## THE EXERCISE
Reproduce only this part of the listing: the line with "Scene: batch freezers", plus every line after it through the last.

— begin SOURCE MATERIAL —

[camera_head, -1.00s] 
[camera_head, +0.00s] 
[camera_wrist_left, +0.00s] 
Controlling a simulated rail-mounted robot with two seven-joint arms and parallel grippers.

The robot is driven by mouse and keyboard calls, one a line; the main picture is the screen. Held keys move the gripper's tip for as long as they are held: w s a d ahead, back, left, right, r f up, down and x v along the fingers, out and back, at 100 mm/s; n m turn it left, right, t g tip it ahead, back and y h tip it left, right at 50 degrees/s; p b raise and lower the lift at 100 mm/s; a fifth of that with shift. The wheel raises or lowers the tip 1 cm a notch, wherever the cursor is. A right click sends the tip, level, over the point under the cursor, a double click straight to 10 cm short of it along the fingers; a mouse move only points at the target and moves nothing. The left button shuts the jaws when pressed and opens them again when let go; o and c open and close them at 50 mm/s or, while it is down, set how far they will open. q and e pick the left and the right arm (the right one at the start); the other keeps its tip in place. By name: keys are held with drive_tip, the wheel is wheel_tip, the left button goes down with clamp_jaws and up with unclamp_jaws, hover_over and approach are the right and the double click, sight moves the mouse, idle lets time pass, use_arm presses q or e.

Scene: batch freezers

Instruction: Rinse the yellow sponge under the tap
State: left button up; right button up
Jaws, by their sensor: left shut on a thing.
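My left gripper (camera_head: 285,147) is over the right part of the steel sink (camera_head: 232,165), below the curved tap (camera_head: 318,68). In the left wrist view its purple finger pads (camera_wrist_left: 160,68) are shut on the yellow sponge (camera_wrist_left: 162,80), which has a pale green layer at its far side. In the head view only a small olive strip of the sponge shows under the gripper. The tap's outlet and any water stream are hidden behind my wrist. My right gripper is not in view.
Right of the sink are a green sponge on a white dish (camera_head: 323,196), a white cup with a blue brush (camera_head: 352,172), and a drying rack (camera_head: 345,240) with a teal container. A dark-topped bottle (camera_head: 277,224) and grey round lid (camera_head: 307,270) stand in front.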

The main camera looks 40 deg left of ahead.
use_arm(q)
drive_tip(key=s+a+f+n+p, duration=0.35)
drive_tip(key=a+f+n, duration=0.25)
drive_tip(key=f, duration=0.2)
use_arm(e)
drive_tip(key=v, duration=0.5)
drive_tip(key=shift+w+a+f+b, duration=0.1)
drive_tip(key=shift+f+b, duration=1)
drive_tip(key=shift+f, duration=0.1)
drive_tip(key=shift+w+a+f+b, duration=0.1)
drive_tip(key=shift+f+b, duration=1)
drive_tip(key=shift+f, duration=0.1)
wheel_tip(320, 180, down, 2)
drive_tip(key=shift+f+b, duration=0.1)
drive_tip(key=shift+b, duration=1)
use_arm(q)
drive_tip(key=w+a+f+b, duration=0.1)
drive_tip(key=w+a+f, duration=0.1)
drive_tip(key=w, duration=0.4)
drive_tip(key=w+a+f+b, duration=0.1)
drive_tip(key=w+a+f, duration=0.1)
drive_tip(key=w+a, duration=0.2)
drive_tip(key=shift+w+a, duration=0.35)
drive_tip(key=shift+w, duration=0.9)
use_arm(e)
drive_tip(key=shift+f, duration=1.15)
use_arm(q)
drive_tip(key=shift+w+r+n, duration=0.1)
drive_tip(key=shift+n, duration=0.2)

— end SOURCE MATERIAL —

## SOLUTION TO THIS EXERCISE
Scene: batch freezers

Instruction: Rinse the yellow sponge under the tap
State: left button up; right button up
Jaws, by their sensor: left shut on a thing.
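My left gripper (camera_head: 285,147) is over the right part of the steel sink (camera_head: 232,165), below the curved tap (camera_head: 318,68). In the left wrist view its purple finger pads (camera_wrist_left: 160,68) are shut on the yellow sponge (camera_wrist_left: 162,80), which has a pale green layer at its far side. In the head view only a small olive strip of the sponge shows under the gripper. The tap's outlet and any water stream are hidden behind my wrist. My right gripper is not in view.
Right of the sink are a green sponge on a white dish (camera_head: 323,196), a white cup with a blue brush (camera_head: 352,172), and a drying rack (camera_head: 345,240) with a teal container. A dark-topped bottle (camera_head: 277,224) and grey round lid (camera_head: 307,270) stand in front.

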The main camera looks 40 deg left of ahead.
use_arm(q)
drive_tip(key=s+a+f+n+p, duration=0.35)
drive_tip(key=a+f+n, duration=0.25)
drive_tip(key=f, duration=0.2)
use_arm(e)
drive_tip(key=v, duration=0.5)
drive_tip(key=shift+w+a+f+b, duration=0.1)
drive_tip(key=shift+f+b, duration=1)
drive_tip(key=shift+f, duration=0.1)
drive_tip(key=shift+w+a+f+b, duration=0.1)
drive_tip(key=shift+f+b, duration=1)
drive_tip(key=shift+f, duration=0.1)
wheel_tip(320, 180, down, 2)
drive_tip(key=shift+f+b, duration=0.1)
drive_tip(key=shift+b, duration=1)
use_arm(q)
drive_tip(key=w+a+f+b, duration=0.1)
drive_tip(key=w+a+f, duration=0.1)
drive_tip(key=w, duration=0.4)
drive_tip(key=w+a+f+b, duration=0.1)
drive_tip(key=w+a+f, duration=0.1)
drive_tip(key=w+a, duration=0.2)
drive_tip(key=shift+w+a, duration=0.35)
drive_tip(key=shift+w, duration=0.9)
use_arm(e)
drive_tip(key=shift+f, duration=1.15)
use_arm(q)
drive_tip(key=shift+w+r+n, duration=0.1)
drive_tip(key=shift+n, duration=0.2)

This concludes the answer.